Next month, a federal court judge will try to put a value on something that’s somewhat priceless, trees stolen from the Olympic National Forest in the US. Source: Seattle Times
The trees in question include old-growth fir, six feet across, that laid down roots before the Revolutionary War; they include intricately patterned maple destined to become high-end musical instruments; they include cedar for shingle or shake.
Reid Johnston, who was sentenced in December to one year in federal prison in one of the largest timber-theft prosecutions in Washington history involving more than 100 trees, stole all of them.
He faces another hearing on March 7 to determine the amount of restitution he’ll pay — that is, the value of his haul.
“The fact is, you can’t replace with a dollar amount a 300-year-old Douglas fir tree,” said Matthew Diggs, the assistant US attorney who prosecuted the case. “It’s like taking an antiquity.”
Experts at the hearing will certainly try, offering estimates of the trees’ worth based on their economic value in the market as well as the ecological cost of their removal.
Despite his guilty plea, Johnston maintains he was wrongly accused — that the trees were on his parents’ property, not in the national forest. But even he concedes that theft of trees is rampant in Washington, where thousands of dollars can be earned in less than an hour’s work.

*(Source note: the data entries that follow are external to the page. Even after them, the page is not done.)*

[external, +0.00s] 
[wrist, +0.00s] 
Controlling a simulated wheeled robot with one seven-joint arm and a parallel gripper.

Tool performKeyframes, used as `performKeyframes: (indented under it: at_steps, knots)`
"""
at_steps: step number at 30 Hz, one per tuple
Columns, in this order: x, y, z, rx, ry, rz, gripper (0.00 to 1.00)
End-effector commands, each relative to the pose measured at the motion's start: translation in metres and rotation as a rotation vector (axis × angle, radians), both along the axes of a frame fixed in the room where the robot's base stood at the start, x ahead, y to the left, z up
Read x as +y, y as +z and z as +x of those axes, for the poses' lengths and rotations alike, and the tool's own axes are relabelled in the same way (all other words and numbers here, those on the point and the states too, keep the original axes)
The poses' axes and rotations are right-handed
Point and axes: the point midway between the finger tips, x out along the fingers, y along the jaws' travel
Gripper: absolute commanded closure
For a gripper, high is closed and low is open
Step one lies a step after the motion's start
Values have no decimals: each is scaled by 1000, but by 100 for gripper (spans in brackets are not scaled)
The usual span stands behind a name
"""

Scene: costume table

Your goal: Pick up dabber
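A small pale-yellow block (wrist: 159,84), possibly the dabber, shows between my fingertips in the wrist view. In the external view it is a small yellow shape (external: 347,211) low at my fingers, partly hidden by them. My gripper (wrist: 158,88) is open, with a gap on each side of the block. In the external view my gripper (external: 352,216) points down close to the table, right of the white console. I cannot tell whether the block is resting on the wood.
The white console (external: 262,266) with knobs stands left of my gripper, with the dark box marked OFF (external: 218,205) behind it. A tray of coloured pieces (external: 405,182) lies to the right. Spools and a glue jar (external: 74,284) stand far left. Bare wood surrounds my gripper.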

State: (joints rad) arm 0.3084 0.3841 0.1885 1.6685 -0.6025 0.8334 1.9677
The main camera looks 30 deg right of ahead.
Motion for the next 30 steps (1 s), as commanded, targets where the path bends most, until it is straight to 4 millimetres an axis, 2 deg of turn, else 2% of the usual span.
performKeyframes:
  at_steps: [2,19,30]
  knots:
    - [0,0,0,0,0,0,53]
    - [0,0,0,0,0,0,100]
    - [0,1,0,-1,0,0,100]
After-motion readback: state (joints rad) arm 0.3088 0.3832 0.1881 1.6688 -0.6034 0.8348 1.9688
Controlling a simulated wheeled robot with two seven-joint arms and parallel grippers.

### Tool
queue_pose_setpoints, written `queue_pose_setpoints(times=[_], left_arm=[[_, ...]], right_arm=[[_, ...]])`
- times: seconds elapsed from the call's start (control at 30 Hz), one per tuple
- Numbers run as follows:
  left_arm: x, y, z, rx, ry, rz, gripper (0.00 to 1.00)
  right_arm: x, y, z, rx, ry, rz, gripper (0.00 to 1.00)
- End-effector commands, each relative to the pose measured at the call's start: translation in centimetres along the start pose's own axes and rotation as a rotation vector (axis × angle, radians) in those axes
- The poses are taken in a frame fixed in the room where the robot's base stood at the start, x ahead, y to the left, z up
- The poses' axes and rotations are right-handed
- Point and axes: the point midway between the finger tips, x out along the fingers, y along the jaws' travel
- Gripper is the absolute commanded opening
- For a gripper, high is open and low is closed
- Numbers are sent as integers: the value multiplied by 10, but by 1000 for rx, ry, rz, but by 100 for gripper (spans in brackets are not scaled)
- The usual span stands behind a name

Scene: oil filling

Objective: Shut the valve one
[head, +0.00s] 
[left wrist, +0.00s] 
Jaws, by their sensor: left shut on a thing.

State and federal authorities agree the theft of natural resources is a growing problem.
US Forest Service Special Agent Anne Minden, who is stationed in Washington, said it’s impossible to say for sure how much is stolen.
“It’s an incalculable value, but we do what we can do calculate it,” she said. “They’re somewhat priceless.” The Associated Press in 2003 pegged timber theft as a $1 billion-a-year problem.
“Music wood” or “figured maple” is of particular concern for authorities. That’s decorative wood with distinctive whorl patterns. You’ll see it in gleaming guitars and violins.
In another recent case, authorities discovered 21 big leaf maple trees were stolen from state park land in southern Puget Sound. The thieves felled the trees and chopped them into blocks, taking only the parts worth selling on the black market.